▸ **OBJECTIVE**
Can you quote the lines below exactly, starting at the line with "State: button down" and going through the last one?

▸ **GIVEN INFORMATION**
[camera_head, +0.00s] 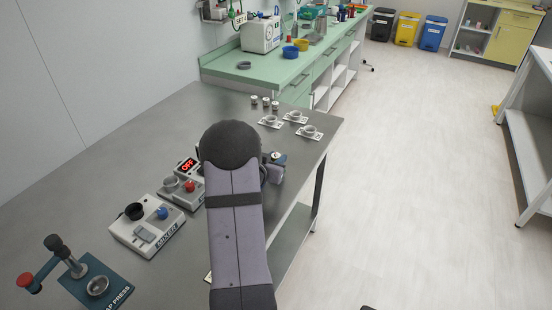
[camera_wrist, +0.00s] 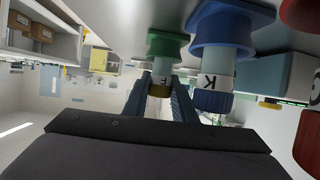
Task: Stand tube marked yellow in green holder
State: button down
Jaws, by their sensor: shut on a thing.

▸ **THE REPLY**
State: button down
Jaws, by their sensor: shut on a thing.

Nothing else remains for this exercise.